** WORK TO BE COMPLETED **
In the entries below, repeat only the lines between those holding "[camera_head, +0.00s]" and "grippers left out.", inclusive. Leave pictures out.

= = = = =

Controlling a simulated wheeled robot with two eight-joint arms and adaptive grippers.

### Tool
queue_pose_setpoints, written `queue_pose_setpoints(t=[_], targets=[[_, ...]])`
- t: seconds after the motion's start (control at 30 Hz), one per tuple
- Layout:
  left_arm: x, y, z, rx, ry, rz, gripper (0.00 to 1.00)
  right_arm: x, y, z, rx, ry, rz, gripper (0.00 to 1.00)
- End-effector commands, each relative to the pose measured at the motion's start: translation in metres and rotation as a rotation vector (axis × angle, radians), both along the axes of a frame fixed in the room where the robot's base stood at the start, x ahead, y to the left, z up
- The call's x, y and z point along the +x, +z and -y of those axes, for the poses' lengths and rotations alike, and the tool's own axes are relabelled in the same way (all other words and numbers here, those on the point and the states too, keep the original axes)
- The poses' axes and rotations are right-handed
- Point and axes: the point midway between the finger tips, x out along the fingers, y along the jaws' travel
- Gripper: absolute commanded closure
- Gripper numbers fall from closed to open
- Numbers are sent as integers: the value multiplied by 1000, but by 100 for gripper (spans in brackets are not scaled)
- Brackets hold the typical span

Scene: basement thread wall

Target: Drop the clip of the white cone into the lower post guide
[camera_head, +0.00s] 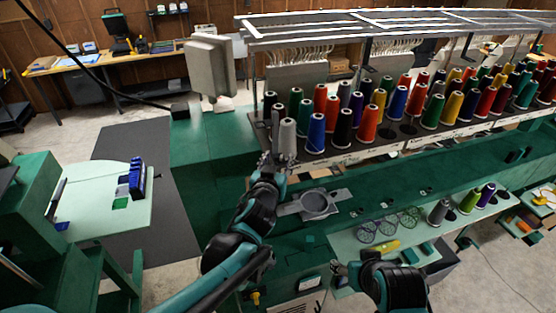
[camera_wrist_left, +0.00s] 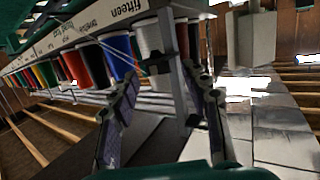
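The white cone (camera_head: 287,138) stands at the near left end of the thread rack, beside a blue cone. It also shows in the left wrist view (camera_wrist_left: 150,42), hanging into the picture beside a grey metal post (camera_wrist_left: 178,75). My left gripper (camera_head: 268,160) is just in front of and below the white cone. In the left wrist view its two fingers (camera_wrist_left: 163,88) are spread apart on either side of the post's lower part, with no clip clearly visible between them. The clip and the lower guide are too small to make out. My right gripper (camera_head: 345,269) is low, near the front shelf; its fingers are unclear.
Rows of coloured cones (camera_head: 368,124) crowd the rack to the right, under a metal overhead frame (camera_head: 400,22). A grey round holder (camera_head: 316,205) sits on the green machine bed. A pale shelf (camera_head: 400,250) carries several cones. A grey panel (camera_head: 210,65) stands left of the rack.

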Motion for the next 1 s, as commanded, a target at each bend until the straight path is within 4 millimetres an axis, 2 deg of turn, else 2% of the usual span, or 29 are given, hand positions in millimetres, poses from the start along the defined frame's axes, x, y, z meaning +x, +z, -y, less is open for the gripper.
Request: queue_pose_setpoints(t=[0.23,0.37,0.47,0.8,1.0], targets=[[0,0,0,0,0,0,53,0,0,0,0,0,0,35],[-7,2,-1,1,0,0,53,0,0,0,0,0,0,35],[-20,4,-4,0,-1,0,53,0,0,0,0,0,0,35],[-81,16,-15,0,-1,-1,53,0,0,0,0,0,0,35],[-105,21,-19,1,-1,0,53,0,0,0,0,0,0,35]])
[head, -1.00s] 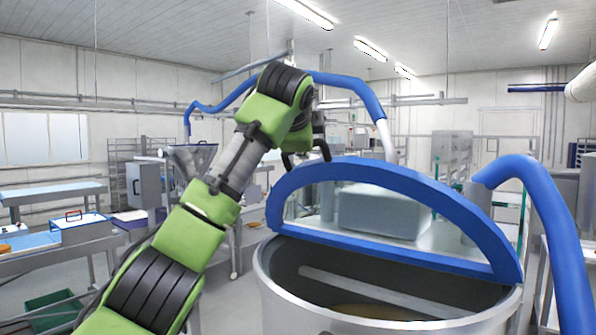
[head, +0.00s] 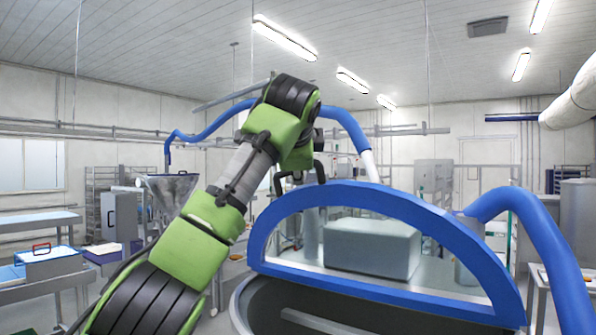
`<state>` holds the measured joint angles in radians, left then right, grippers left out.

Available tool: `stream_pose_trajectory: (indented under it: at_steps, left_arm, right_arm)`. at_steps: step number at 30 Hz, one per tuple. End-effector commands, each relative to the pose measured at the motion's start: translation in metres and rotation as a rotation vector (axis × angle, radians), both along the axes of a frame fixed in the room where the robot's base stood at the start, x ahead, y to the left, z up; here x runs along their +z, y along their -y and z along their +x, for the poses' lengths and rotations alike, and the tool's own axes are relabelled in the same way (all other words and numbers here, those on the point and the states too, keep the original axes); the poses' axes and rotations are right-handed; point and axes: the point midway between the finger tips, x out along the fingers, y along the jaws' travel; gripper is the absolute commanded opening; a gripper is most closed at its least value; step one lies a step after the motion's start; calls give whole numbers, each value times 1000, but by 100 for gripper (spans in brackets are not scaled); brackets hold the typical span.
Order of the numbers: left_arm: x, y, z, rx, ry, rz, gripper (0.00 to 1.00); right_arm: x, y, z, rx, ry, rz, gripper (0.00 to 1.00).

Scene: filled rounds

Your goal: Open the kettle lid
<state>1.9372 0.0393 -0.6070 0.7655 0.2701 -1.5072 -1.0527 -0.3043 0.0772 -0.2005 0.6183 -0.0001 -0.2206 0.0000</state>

= = = = =

** RESPONSE TO THE TASK **
[camera_head, +0.00s] 
[camera_wrist_left, +0.00s] 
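The white cone (camera_head: 287,138) stands at the near left end of the thread rack, beside a blue cone. It also shows in the left wrist view (camera_wrist_left: 150,42), hanging into the picture beside a grey metal post (camera_wrist_left: 178,75). My left gripper (camera_head: 268,160) is just in front of and below the white cone. In the left wrist view its two fingers (camera_wrist_left: 163,88) are spread apart on either side of the post's lower part, with no clip clearly visible between them. The clip and the lower guide are too small to make out. My right gripper (camera_head: 345,269) is low, near the front shelf; its fingers are unclear.
Rows of coloured cones (camera_head: 368,124) crowd the rack to the right, under a metal overhead frame (camera_head: 400,22). A grey round holder (camera_head: 316,205) sits on the green machine bed. A pale shelf (camera_head: 400,250) carries several cones. A grey panel (camera_head: 210,65) stands left of the rack.

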Motion for the next 1 s, as commanded, a target at each bend until the straight path is within 4 millimetres an axis, 2 deg of turn, else 2% of the usual span, or 29 are given, hand positions in millimetres, poses from the start along the defined frame's axes, x, y, z meaning +x, +z, -y, less is open for the gripper.
Request: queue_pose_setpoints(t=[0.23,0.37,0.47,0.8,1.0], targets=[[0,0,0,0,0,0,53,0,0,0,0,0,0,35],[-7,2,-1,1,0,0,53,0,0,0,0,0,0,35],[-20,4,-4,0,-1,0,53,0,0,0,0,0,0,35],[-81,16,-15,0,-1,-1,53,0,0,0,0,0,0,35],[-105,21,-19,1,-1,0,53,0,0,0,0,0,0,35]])
[head, -1.00s] 
[head, +0.00s] 
`<state>` holds the measured joint angles in radians, left then right, grippers left out.

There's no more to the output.